**Set exercise:**
Please output the data below exactly as given, starting at its first line and stopping after the line that contains "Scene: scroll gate".

[Part of a data file]
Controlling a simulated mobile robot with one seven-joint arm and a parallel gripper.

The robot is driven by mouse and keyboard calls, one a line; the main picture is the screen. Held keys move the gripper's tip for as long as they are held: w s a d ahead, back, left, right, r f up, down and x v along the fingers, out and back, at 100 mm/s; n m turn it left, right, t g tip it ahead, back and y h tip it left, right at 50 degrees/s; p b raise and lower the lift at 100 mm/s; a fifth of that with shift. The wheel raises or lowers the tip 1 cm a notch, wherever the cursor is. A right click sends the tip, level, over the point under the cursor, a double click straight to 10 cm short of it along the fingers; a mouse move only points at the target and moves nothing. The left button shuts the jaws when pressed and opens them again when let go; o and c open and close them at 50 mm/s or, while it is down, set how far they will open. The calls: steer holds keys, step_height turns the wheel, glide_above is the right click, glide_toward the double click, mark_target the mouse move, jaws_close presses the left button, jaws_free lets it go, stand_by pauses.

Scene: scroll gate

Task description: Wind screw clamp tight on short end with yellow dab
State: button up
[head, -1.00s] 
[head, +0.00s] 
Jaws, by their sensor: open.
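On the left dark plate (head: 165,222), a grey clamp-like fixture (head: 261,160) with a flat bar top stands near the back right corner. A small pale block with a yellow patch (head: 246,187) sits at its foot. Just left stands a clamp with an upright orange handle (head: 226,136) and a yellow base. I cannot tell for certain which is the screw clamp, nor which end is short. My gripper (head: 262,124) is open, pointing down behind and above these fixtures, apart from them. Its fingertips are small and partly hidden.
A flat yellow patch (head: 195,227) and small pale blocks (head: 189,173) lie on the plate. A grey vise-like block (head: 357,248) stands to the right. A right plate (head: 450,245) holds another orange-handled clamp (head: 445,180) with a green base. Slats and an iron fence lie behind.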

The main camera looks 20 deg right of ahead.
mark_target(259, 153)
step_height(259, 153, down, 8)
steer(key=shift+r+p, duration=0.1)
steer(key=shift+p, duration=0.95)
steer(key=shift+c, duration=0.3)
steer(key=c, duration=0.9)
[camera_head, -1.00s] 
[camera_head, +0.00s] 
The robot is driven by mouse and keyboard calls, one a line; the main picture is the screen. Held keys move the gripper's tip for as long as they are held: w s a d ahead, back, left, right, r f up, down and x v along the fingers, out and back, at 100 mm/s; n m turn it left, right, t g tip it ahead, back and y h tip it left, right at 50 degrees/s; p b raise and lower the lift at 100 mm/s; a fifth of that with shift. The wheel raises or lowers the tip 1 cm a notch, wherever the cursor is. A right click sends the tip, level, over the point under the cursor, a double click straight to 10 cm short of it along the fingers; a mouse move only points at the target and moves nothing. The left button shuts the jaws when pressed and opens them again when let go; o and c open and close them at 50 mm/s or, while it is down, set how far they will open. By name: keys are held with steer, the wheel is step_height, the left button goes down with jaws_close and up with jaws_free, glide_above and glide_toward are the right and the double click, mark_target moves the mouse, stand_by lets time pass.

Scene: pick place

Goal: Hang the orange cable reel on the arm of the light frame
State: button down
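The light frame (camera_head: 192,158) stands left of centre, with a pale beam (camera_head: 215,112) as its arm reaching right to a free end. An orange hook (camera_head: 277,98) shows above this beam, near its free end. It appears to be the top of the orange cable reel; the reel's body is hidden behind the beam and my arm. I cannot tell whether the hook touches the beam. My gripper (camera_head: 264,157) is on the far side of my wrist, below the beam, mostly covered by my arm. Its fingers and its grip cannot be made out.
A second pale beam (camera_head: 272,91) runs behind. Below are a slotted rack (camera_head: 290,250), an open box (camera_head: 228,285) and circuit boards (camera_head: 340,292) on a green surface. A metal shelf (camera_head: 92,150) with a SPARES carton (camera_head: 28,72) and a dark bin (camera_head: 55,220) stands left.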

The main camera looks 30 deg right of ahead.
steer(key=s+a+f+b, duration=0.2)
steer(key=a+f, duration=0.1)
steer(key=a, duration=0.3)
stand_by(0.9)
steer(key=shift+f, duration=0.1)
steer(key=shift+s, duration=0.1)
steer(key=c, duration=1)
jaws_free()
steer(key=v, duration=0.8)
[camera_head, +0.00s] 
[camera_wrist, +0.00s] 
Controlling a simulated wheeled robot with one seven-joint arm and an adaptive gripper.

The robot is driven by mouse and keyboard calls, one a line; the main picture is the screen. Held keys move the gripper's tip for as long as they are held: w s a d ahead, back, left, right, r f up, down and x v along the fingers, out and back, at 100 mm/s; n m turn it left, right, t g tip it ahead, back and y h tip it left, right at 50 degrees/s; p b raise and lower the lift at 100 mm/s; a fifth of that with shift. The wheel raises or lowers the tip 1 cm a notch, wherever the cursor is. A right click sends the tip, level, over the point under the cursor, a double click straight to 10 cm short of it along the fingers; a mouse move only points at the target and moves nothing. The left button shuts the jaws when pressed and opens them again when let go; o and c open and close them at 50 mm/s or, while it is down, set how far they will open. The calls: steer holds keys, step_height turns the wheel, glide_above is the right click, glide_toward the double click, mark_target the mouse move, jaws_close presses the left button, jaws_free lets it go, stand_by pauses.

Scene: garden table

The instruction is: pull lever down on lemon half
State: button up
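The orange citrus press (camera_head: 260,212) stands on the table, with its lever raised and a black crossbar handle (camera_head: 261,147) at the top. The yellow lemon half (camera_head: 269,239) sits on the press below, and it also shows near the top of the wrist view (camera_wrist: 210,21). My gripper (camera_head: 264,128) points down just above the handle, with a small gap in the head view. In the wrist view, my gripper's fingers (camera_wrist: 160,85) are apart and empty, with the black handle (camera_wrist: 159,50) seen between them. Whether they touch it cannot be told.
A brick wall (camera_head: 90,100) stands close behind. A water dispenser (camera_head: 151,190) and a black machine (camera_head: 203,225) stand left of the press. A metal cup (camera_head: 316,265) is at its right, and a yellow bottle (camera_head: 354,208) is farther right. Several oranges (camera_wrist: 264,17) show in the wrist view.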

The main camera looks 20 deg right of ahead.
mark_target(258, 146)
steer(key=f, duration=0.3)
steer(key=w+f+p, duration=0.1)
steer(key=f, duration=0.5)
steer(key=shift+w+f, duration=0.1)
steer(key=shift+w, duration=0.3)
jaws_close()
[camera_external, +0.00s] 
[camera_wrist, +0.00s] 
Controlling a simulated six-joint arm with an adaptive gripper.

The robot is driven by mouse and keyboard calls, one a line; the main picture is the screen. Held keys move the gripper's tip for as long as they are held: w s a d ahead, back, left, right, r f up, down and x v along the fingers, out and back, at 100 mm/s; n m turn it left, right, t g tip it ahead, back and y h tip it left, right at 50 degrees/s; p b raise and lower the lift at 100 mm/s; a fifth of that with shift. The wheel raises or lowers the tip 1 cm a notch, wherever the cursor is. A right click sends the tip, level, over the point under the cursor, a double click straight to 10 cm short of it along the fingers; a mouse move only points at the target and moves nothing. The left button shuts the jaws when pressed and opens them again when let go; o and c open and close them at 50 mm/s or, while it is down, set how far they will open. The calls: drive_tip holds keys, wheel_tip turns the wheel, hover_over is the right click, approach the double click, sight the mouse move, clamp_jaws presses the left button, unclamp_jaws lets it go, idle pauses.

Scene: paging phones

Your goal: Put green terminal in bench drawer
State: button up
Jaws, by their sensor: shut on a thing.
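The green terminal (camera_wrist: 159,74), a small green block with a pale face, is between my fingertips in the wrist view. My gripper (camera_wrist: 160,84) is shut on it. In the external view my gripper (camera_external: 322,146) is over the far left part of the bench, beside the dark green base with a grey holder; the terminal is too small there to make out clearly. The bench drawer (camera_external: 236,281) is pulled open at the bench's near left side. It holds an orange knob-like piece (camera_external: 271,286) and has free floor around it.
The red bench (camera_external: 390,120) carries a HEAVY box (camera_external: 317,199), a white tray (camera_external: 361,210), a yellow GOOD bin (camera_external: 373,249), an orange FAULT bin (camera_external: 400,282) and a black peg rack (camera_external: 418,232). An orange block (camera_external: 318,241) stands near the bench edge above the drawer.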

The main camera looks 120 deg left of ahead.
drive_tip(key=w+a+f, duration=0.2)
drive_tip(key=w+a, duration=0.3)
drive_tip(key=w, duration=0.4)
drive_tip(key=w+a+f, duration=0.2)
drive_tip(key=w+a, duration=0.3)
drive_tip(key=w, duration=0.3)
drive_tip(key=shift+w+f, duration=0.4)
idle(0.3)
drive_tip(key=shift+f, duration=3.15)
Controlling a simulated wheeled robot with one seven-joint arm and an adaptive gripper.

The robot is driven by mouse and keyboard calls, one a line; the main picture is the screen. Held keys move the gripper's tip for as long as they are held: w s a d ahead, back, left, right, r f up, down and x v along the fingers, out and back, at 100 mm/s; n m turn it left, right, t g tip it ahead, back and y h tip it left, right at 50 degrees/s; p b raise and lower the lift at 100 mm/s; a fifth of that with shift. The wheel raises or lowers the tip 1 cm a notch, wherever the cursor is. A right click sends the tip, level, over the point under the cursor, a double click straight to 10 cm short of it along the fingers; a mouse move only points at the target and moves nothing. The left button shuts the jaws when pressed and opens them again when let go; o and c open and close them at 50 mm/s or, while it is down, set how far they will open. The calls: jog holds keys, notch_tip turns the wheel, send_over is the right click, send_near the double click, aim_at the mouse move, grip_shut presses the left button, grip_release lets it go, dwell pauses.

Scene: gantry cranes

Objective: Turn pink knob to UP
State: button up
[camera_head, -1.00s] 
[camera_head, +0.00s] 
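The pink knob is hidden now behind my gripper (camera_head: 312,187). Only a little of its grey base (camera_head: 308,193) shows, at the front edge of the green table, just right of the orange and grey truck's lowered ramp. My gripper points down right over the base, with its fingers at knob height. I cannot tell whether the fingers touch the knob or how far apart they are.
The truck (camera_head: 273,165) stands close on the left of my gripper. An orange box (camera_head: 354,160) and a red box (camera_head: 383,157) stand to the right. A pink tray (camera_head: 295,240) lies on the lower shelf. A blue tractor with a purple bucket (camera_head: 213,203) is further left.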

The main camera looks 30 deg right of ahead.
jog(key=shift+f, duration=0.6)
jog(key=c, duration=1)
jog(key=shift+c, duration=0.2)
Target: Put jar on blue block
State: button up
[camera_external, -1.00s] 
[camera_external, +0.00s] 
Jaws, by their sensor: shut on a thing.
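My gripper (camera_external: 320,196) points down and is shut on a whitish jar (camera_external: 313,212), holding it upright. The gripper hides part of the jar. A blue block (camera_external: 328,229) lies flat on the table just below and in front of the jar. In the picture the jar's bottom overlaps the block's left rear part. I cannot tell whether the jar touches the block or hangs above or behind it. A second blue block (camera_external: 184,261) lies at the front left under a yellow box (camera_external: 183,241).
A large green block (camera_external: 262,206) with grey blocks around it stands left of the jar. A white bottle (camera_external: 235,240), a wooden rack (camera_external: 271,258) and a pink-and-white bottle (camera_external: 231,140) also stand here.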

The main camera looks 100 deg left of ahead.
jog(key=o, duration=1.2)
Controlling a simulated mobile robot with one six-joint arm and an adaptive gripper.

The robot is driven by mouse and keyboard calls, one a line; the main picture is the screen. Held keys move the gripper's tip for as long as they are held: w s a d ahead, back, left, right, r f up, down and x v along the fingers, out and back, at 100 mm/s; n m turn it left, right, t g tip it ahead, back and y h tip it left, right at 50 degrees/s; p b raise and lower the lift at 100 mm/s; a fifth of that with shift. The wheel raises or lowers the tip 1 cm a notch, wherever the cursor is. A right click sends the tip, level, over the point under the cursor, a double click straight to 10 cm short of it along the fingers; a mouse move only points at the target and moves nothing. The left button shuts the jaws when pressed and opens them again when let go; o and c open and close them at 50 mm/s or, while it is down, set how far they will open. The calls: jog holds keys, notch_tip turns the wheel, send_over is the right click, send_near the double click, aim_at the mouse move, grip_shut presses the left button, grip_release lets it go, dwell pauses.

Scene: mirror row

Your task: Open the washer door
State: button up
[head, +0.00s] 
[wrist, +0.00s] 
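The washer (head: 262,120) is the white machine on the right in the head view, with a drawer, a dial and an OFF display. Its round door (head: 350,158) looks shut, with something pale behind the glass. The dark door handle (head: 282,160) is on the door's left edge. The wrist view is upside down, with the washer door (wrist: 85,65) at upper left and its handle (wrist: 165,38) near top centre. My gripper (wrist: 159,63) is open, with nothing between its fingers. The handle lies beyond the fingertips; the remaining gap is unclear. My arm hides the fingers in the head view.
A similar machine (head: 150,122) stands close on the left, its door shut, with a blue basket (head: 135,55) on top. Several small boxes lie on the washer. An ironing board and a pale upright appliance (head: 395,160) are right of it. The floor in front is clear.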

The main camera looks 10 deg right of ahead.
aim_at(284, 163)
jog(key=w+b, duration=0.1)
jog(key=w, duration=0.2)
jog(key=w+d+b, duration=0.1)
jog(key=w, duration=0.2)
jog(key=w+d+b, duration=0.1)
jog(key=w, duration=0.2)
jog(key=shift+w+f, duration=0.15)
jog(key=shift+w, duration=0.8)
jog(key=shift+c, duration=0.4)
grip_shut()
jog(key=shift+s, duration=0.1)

**Task solution:**
Controlling a simulated mobile robot with one seven-joint arm and a parallel gripper.

The robot is driven by mouse and keyboard calls, one a line; the main picture is the screen. Held keys move the gripper's tip for as long as they are held: w s a d ahead, back, left, right, r f up, down and x v along the fingers, out and back, at 100 mm/s; n m turn it left, right, t g tip it ahead, back and y h tip it left, right at 50 degrees/s; p b raise and lower the lift at 100 mm/s; a fifth of that with shift. The wheel raises or lowers the tip 1 cm a notch, wherever the cursor is. A right click sends the tip, level, over the point under the cursor, a double click straight to 10 cm short of it along the fingers; a mouse move only points at the target and moves nothing. The left button shuts the jaws when pressed and opens them again when let go; o and c open and close them at 50 mm/s or, while it is down, set how far they will open. The calls: steer holds keys, step_height turns the wheel, glide_above is the right click, glide_toward the double click, mark_target the mouse move, jaws_close presses the left button, jaws_free lets it go, stand_by pauses.

Scene: scroll gate

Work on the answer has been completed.